2.12 Kerangka Berpikir
Kerangka berpikir merupakan model konseptual tentang bagaiman teori
berhubungan dengan berbagai faktor yang telah diidentifikasi sebagai masalah
yang penting. Kerangka berpikir yang baik akan menjelaskan secara teoritis
pertautan antar variabel yang akan diteliti. Jadi secara teoritis perlu dijelaskan
hubungan antar variabel variabel independen dan dependen. Apabila dalam
penelitian ada variabel moderator dan intervening, maka juga perlu dijelaskan,
mengapa variabel tersebut ikut dilibatkan dalam penelitian. Pertautan antar
variabel tersebut, selanjutnya dirumuskan ke dalam bentuk paradigma penelitian.
23
Oleh karena itu ada setiap penyusunan paradigma penelitian harus didasarkan
pada kerangka berpikir (Sugiyono, 2015).
Desa Kalibuntu merupakan salah satu daerah pesisir pantai yang ada di
Kabupaten Probolinggo, tepatnya terletak di Kecamatan Kraksaan. Sebagian
besar penduduknya bekerja sebagai nelayan. Masyarakat di desa tersebut lebih
mengandalkan penghasilannya dari mencari ikan di laut dan menjadi buruh di
pasar. Pemanfaatan sumberdaya perikanan yang berkaitan dengan kegiatan
ekonomi masyarakat nelayan membuat masyarakat didesa tersebut lebih
cenderung mengandalkan hasil tangkapan ikannya. Pentingnya untuk membahas
modal sosial yang ada di Desa tersebut untuk mengetahui seberapa besar modal
sosial yang terbentuk dalam masyarakat maupun kelompok untuk dapat
memanfaatkan sumberdaya perikanan yang ada di Desa tersebut.

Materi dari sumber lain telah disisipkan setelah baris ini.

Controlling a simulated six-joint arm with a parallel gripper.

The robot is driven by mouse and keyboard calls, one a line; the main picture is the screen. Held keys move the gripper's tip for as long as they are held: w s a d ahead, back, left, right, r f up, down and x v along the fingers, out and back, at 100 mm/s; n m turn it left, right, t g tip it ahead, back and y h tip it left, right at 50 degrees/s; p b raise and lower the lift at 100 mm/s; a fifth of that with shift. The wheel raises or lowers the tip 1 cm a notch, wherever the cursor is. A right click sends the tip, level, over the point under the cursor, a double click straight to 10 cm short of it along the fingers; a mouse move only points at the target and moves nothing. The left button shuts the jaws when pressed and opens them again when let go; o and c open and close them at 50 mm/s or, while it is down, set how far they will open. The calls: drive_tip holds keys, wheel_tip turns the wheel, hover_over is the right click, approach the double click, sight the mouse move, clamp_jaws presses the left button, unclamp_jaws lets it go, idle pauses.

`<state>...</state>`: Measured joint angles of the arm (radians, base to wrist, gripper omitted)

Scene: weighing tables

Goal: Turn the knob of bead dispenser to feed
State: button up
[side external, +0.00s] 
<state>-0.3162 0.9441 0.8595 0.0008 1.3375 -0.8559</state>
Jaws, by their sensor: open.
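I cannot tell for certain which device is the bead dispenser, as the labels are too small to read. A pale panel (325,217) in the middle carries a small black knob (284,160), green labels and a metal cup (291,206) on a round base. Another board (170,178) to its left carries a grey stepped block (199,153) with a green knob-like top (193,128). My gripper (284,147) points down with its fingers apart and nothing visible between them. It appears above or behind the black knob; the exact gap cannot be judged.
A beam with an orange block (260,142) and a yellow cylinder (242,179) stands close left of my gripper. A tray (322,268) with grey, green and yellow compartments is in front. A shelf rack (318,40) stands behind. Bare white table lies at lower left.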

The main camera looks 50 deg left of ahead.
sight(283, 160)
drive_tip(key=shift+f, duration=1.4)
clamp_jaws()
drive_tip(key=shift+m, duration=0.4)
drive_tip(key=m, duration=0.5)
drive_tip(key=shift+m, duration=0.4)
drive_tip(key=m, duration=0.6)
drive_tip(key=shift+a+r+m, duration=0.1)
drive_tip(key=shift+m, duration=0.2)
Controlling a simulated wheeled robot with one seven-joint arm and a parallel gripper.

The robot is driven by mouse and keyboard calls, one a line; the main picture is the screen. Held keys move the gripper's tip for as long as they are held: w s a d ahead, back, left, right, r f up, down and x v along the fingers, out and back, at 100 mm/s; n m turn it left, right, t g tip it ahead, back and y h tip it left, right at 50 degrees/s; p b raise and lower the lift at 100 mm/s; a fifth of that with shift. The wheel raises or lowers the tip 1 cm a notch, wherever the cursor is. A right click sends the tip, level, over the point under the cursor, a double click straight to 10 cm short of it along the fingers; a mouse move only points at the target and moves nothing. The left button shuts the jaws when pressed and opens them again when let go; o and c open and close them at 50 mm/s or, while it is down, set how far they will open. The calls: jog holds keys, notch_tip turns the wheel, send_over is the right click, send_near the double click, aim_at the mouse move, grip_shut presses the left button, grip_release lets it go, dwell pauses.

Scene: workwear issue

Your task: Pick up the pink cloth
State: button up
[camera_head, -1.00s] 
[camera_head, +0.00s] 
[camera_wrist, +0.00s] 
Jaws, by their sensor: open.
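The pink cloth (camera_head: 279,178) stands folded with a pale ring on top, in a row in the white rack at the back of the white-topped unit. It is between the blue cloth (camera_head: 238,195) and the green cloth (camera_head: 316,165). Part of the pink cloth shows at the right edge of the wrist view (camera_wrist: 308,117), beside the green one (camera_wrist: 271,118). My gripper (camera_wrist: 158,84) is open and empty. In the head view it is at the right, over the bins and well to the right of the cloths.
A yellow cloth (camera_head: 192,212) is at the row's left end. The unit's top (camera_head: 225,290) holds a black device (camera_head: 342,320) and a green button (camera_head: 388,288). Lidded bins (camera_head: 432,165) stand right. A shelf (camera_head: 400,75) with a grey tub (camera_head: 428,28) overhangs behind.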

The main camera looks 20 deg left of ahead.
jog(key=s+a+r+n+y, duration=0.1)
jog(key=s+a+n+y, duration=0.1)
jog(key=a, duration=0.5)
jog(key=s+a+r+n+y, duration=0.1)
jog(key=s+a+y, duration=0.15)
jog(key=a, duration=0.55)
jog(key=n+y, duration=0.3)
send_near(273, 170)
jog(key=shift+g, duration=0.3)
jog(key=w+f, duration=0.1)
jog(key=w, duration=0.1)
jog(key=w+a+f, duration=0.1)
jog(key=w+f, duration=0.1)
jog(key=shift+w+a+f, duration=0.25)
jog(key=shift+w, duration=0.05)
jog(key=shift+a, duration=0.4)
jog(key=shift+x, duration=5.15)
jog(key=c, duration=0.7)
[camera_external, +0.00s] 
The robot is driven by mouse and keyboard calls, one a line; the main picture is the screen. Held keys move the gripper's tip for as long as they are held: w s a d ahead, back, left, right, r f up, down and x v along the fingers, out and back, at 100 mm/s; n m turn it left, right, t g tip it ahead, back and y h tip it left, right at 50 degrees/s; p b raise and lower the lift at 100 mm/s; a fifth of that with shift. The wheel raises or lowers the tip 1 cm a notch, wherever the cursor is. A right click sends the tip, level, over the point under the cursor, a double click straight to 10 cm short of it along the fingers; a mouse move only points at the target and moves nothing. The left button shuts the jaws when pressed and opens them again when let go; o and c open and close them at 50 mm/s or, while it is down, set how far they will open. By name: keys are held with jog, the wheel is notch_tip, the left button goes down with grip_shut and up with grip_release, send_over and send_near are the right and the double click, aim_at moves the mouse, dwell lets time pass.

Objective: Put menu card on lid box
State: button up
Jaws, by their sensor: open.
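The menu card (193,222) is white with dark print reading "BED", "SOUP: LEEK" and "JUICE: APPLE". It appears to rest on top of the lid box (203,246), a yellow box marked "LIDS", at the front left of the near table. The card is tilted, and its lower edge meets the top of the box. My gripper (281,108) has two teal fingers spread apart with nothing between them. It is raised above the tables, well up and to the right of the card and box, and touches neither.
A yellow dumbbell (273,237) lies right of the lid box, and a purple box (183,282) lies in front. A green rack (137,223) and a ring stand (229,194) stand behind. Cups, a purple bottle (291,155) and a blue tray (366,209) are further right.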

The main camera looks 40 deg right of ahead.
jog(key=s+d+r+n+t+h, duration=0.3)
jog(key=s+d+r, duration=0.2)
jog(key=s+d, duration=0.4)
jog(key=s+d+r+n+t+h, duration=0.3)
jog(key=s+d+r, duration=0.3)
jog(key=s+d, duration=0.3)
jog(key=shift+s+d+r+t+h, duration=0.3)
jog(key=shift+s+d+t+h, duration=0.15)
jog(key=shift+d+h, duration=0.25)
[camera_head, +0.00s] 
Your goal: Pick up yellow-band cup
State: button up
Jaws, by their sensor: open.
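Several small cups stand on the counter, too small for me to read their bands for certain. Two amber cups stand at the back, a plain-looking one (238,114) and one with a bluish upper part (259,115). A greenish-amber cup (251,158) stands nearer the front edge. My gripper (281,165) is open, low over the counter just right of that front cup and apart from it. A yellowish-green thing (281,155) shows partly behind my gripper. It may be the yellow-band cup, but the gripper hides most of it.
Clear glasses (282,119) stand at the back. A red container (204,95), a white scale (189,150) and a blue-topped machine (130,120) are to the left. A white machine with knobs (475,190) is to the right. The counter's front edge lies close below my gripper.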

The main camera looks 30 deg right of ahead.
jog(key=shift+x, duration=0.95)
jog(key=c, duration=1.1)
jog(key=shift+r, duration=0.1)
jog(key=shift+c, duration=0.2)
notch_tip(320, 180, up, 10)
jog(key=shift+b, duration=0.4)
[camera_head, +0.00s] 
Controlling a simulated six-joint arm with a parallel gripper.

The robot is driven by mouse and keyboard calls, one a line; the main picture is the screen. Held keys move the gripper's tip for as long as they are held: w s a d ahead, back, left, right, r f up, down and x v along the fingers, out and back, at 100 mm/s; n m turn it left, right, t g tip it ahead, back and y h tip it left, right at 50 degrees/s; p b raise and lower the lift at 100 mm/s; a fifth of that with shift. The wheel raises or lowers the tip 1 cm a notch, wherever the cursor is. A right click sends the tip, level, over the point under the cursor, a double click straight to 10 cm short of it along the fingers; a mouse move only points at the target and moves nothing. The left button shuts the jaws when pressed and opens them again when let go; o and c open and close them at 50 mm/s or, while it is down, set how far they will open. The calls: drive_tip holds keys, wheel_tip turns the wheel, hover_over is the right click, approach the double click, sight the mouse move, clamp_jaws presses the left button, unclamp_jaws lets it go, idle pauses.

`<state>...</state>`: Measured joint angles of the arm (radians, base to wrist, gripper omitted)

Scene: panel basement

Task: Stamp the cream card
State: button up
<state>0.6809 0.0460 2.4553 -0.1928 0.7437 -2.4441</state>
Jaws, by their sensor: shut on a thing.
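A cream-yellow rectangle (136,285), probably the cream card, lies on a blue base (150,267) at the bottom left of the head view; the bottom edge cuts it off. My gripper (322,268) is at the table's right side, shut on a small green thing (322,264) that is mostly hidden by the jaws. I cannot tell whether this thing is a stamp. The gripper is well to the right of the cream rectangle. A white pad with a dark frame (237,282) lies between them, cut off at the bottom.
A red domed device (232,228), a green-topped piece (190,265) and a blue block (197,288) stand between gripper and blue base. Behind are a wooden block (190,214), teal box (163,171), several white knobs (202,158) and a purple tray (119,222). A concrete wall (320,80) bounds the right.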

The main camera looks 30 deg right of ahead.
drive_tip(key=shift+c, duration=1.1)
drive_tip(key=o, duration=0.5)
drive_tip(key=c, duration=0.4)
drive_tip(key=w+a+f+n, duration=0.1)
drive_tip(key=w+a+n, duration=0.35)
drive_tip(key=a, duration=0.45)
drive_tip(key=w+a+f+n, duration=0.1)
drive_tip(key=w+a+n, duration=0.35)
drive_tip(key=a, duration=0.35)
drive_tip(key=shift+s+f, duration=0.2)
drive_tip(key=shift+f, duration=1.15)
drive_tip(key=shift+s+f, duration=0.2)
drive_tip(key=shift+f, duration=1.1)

Modal sosial merupakan kemampuan masyarakat dalam suatu etnis atau
kelompok untuk dapat bekerjasama membangun suatu jaringan guna mencapai
suatu tujuan bersama. Kerjasama tersebut diwarnai oleh suatu pola interrelasi
yang ditopang oleh norma-norma dan nilai-nilai sosial yang positif dan kuat.
Kekuatan tersebut akan maksimal jika didukung dengan adanya semangat
proaktif membuat jalinan hubungan diatas prinsip-prinsip timbal balik, saling
menguntungkan dan dibangun diatas kepercayaan (Hasbullah, 2006).
Peran modal sosial pada masyarakat khususnya masyarakat desa
Kalibuntu memang sangat penting untuk diterapkan dalam kegiatan sehari-hari
masyarakat. Adanya peran modal sosial yang kuat dalam masyarakat dapat
memberikan dampak positif bagi desa tersebut. Peran modal sosial sendiri
dalam kelompok nelayan apabila diterapkan akan menghasilkan : 1. Hubungan
saling percaya antar sesama kelompok nelayan. Dalam kegiatan usaha yang
dilakukan secara bersama-sama di masyarakat untuk mencapai suatu tujuan
bersama, mereka tidak hanya dituntut untuk saling mengenal satu sama lain,
24
melaikan perlu adanya saling percaya antar sesama anggota dan berharap
apabila mereka bekerja sama maka mereka tidak akan di eksploitasi atau ditipu.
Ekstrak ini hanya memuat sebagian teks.